I highly doubt that the Yup’ik fishermen are even contributors to global climate change, but we expect them to then completely stop fishing the waters they have fished for decades because of change we're largely to blame for?
From forced settlements to fishing bans, we're still forcing our will on indigenous people.
Edit: the religious argument does seem a stretch to me, and wouldn't be necessary if common sense was used.
The modern regulatory state forces pretty much everyone to do all sorts of things. People are prevented from aging cheese less than 30 days, from having sex with people for money, forced to purchase unwanted health insurance, and penalized if they don't rent or purchase a home. A person can own a piece of land for decades, and suddenly wetland regulation or a community action board can prevent them from using that land.
Why is it bad to impose similar burdens on the Yup'ik?
They've been fishing those waters for thousands of years.
the religious argument does seem a stretch to me, and wouldn't be necessary if common sense was used.
Their religious argument is actually an expression of common sense, and has more to do with the scientific method than it seems. Indigenous people hunted, fished, and gathered every year for generations. Through direct observation, they noticed many patterns. When you hunted the same area too consistently, fewer animals came back in the following seasons. So they came up with a belief system along the lines of, "If you hunt too much, you have offended the animals, and you must stop hunting for several seasons until they return."
The scientific approach makes the same observation, and the same recommendations, from a different explanation. Dismissing the religious approach is easy when people don't understand how it was developed, and what role it has in guiding people's interaction with their entire environment.
There are a couple of problems with this kind of argument.
First, do we really want to have different laws for different races? (Aside from the moral issue, that's explicitly unconstitutional in Alaska.)
Note that I'm talking about the fishing limits here.

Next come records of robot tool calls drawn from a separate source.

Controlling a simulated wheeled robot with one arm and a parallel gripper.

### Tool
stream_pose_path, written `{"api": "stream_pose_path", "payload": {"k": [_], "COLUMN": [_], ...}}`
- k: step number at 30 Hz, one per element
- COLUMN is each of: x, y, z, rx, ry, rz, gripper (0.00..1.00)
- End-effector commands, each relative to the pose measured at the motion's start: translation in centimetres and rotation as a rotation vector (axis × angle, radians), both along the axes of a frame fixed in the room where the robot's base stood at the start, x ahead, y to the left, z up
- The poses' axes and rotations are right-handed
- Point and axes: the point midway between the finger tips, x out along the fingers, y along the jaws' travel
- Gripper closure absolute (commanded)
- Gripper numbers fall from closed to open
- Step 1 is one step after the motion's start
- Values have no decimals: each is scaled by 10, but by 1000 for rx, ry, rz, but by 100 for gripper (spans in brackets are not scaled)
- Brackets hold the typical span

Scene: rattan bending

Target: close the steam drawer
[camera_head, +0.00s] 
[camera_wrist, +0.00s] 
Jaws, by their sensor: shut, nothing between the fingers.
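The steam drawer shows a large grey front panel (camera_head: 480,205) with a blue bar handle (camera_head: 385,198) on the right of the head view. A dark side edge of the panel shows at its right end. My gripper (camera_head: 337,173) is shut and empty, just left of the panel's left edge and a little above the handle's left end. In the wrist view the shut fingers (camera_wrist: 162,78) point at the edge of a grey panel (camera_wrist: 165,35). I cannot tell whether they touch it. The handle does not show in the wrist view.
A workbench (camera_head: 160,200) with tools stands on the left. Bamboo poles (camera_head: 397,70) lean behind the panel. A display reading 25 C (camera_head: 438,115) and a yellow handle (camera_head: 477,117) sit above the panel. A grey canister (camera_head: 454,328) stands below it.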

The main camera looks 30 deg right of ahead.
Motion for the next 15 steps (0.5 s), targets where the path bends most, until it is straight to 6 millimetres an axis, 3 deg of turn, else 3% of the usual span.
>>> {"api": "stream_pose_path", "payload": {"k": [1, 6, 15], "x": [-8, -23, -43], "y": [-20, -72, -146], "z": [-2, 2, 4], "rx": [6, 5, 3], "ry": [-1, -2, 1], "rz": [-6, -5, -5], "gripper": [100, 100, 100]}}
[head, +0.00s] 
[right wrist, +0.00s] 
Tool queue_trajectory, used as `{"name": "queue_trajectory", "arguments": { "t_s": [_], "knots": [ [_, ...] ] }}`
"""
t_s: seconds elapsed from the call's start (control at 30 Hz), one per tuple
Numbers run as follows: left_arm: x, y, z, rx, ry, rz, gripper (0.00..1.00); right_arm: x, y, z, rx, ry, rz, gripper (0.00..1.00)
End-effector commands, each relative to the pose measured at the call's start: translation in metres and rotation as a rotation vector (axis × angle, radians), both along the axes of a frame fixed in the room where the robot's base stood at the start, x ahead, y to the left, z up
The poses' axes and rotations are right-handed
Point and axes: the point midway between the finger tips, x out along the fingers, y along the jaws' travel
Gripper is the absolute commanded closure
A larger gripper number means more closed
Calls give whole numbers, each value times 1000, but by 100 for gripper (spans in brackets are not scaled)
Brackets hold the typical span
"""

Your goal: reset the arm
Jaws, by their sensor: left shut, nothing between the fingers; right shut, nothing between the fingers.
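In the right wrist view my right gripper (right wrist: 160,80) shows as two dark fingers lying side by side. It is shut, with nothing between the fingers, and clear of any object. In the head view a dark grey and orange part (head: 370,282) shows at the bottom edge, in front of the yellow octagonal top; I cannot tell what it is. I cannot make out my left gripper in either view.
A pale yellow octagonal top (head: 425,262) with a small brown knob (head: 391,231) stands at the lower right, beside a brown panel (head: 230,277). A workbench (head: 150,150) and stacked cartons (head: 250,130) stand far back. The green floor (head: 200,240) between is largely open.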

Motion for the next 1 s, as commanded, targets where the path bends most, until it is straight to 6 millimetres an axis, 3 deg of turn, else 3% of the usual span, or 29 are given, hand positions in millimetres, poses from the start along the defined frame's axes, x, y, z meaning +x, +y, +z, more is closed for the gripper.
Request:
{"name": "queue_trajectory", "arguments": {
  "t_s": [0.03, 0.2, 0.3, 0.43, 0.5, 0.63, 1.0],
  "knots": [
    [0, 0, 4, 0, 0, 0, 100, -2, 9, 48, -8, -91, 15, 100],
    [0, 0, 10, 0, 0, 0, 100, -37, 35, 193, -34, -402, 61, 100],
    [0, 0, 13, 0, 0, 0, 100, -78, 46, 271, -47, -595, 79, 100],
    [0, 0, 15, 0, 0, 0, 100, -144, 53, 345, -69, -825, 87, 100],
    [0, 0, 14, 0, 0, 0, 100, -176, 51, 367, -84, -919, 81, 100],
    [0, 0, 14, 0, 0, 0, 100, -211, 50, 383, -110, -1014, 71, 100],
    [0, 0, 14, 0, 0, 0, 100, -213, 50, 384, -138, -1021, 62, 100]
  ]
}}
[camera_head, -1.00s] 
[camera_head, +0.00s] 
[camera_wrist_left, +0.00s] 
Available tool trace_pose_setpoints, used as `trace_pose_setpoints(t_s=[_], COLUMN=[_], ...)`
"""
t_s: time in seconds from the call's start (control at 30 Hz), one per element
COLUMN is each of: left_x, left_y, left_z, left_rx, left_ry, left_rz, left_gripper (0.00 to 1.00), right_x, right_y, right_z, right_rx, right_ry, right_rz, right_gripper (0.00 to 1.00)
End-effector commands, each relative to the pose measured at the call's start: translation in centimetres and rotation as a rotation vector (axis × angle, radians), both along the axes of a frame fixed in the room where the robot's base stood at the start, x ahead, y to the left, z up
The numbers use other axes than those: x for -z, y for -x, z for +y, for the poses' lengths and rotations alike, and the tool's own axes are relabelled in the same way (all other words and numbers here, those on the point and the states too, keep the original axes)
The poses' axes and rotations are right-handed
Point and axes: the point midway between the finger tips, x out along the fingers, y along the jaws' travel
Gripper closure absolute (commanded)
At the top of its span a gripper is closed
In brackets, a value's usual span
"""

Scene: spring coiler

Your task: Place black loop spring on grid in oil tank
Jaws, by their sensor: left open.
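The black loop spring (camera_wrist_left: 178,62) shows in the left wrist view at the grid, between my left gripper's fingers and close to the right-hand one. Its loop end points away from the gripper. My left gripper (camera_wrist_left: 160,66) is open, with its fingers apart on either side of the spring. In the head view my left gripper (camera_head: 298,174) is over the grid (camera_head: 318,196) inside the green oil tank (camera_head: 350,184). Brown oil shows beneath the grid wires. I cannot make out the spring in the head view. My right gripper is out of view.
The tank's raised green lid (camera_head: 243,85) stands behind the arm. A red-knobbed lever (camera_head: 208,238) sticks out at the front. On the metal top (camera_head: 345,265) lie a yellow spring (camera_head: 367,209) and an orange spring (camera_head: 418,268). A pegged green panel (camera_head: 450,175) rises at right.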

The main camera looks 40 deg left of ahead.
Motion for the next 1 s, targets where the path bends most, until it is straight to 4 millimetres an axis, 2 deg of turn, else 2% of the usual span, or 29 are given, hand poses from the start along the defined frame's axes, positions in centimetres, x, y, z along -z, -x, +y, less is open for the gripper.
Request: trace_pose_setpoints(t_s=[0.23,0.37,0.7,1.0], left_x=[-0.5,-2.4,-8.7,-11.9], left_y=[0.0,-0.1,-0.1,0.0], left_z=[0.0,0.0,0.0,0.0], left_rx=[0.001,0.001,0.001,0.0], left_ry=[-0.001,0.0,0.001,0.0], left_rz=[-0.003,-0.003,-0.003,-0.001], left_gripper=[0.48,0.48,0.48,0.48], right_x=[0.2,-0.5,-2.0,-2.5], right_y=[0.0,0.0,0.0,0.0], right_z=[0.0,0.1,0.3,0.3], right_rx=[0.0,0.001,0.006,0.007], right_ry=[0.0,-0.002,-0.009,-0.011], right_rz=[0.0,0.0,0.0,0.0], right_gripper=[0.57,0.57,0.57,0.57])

You mentioned forced settlement, which is, of course, a reprehensible thing. It is also a case of enforcing the law differently for different ethnic groups.
Second, we need to watch out for implicit assumptions that native americans are somehow different from the rest of us -- perhaps intellectually inferior, or morally superior, or committed to a traditional lifestyle. But really, these are just regular old people: just as smart and just as selfish as you and I, and just as uninterested in living the way their ancestors did in past centuries (short lifespans? famine every few years? no tech? no Cheetos?). And so they are also just as capable of short-sightedly wrecking the environment.

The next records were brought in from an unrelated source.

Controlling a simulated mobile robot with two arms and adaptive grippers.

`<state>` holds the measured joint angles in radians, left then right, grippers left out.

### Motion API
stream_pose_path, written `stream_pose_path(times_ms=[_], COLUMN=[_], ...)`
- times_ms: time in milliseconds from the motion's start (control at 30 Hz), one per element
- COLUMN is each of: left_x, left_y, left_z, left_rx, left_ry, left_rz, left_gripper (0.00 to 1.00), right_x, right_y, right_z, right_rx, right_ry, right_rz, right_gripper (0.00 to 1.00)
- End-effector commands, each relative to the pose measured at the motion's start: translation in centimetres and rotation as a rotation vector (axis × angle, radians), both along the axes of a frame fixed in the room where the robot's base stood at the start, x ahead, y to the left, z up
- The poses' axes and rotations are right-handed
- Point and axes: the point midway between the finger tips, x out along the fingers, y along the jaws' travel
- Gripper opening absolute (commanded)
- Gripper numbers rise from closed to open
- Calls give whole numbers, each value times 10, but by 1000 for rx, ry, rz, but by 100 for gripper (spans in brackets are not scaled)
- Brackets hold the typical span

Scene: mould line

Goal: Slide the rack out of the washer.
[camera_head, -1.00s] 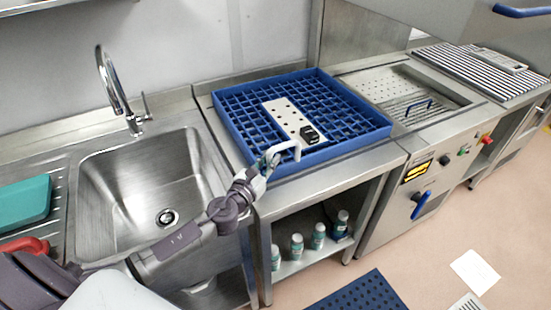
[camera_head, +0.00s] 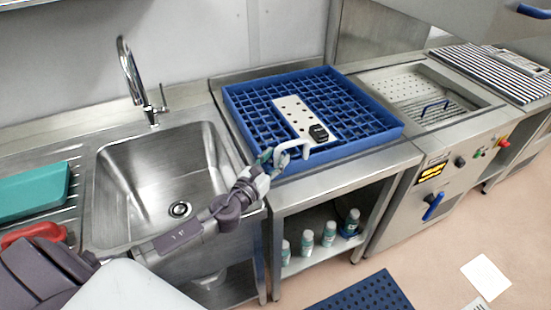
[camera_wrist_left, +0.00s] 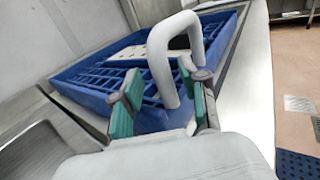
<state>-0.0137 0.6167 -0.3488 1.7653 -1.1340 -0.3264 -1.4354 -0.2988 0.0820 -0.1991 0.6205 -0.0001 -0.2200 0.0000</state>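The blue rack (camera_head: 380,137) lies on the steel table left of the washer (camera_head: 440,185), clear of the washer's bed (camera_head: 465,104). A white arched handle (camera_head: 291,144) stands at the rack's near corner. A pale perforated plate (camera_head: 289,107) with a black piece (camera_head: 318,133) lies in the rack. My left gripper (camera_head: 272,156) is at the handle. In the left wrist view, its green-padded fingers (camera_wrist_left: 160,92) are apart, with one leg of the white handle (camera_wrist_left: 160,70) between them and a gap visible. My right gripper is not in view.
A sink (camera_head: 165,175) with a tall tap (camera_head: 130,70) is to the left. Several bottles (camera_head: 328,234) stand on the shelf below the table. The raised hood (camera_head: 460,15) overhangs the washer at top right. A dark blue mat (camera_head: 365,293) lies on the floor.

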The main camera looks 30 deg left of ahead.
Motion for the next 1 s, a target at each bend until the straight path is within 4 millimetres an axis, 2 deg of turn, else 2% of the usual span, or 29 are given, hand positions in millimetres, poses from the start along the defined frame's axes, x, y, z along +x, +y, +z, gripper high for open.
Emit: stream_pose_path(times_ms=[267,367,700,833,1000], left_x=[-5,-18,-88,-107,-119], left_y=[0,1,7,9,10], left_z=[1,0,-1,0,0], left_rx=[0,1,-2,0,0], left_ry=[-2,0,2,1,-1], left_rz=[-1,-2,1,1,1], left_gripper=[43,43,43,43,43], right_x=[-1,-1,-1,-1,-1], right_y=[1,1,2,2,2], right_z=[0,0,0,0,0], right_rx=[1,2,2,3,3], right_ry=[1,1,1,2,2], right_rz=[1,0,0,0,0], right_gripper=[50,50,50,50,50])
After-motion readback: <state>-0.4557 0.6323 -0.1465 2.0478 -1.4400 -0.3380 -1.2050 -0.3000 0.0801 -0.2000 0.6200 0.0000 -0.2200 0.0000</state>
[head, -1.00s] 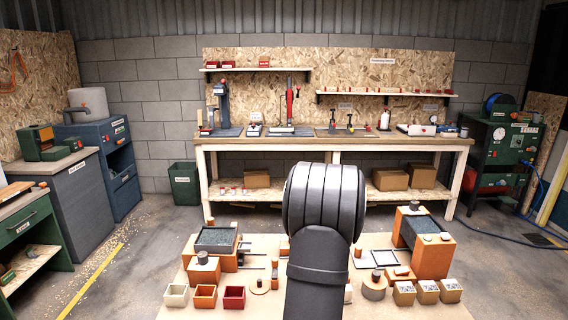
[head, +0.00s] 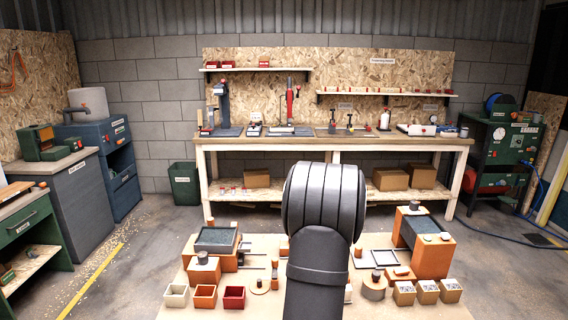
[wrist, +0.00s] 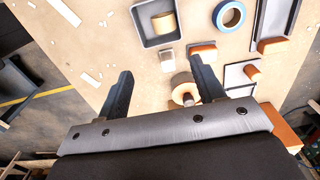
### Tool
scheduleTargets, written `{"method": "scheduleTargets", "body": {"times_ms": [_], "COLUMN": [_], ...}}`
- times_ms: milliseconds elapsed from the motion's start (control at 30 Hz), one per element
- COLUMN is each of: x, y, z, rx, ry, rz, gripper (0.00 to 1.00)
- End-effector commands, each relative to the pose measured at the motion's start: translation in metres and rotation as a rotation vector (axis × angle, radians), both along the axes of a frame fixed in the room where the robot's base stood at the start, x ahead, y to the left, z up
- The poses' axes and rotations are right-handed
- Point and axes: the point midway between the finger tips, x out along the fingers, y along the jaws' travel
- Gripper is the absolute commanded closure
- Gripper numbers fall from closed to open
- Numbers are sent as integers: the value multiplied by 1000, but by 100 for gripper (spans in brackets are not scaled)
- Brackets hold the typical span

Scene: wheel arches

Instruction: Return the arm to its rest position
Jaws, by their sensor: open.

During Prohibition, there was an exemption for sacramental wine. Surely that's a precedent for exempting a particular group from specific laws on religious grounds?
If humans cause climate change and industrialization began around 1850, then logically, there'd be an exponential and consistent increase of global temperatures. Al Gore himself said that, in five years, the polar ice cap would be ice-free.. and he said that 7 years ago. There hasn't been warming for almost 18 years, yet CO2 emissions (especially from China are still increasing.)

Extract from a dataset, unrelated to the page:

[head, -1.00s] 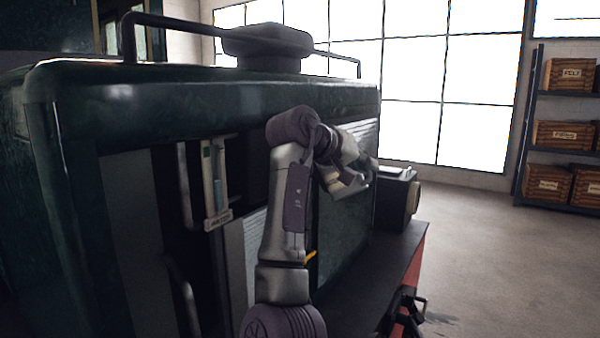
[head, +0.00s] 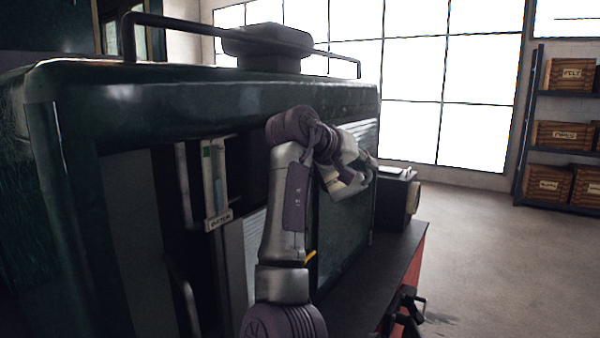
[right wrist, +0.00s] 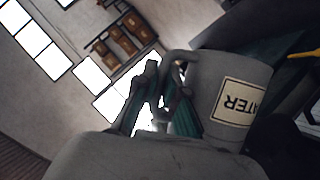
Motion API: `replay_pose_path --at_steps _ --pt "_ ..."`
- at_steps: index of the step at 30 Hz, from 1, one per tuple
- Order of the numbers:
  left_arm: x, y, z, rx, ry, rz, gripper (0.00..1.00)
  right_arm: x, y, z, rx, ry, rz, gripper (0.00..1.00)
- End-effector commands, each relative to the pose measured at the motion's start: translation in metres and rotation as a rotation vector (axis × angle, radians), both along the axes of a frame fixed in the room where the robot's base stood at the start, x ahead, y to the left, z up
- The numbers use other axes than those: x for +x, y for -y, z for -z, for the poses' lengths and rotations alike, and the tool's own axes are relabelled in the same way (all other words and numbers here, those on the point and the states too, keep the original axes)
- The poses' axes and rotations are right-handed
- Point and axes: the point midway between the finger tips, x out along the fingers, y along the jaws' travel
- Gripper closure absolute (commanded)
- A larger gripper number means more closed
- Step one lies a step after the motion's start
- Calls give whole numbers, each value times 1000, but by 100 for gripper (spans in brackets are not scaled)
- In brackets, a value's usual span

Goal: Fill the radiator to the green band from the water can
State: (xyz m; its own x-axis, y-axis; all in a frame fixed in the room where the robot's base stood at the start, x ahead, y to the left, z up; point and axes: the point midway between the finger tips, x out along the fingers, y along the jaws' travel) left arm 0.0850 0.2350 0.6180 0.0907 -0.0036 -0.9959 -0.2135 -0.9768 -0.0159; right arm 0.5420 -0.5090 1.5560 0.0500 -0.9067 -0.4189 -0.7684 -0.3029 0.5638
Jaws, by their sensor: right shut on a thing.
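The water can (right wrist: 232,92) is a grey jug with a cream label reading "ATER", tilted in the right wrist view. My right gripper (right wrist: 158,98) is shut on its handle. In the head view my right gripper (head: 356,183) is beside the green engine body; the can is mostly hidden by my arm there. The gauge (head: 216,172), a glass tube on a pale plate, carries a small green band near its top. Bluish colour shows in the tube; I cannot read the exact level. The radiator's filler opening cannot be made out. My left gripper is not in view.
A grey slatted panel (head: 247,262) is below the gauge. A rail (head: 180,22) and dark block (head: 268,45) top the engine body. A dark ledge (head: 385,270) runs along its side. Shelves of wooden crates (head: 567,133) stand far right, with open floor before them.

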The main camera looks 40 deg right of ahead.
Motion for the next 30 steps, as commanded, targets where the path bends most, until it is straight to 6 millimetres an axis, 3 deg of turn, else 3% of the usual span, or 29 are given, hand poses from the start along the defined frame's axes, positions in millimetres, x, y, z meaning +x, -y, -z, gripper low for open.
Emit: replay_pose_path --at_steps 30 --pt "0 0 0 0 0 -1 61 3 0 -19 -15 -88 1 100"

The facts are very clear: CO2 increased, temperatures have not. Another fact: the climate changed long before humans were around to drive Escalades.
The AGW movement is nothing more than an anti-capitalist false flag with a professed desire for wealth redistribution. Al Gore, for example loves the environmental movement so much because he became a multi-billionaire as it's Chicken Little. Those who still follow the religion of human-caused global warming are like a bunch of elderly Soviets nostalgic about Stalin's First Five Year Plan.
Ottmar Edenhofer, a UN official with the IPCC said, "One has to free oneself from the illusion that international climate policy is environmental policy. This has almost nothing to do with environmental policy anymore, with problems such as deforestation or the ozone hole." In that same interview he made the case that "climate change" policy was more of an anti-globalization policy than actual environmental policy.
Greenpeace cofounder Dr. Patrick Moore, who would presumably know more about environmentalism than almost anyone reading this, rejects the climate-anti-capitalism hysteria that has co-opted the "old" environmentalism of reducing pollution, whaling, overfishing, nuclear waste and other, more pure protections of our environment.
Let the downvoting begin! I am always amazed that within such a smart bunch as HN readers, that there is still a large number that ignore critical scientific analysis and instead let political or ideological beliefs cloud their otherwise rational minds. It's almost religiously intense. Rarely do I see a balanced debate on the subject of human-caused climate change. It's like telling Christians that Jesus wasn't resurrected.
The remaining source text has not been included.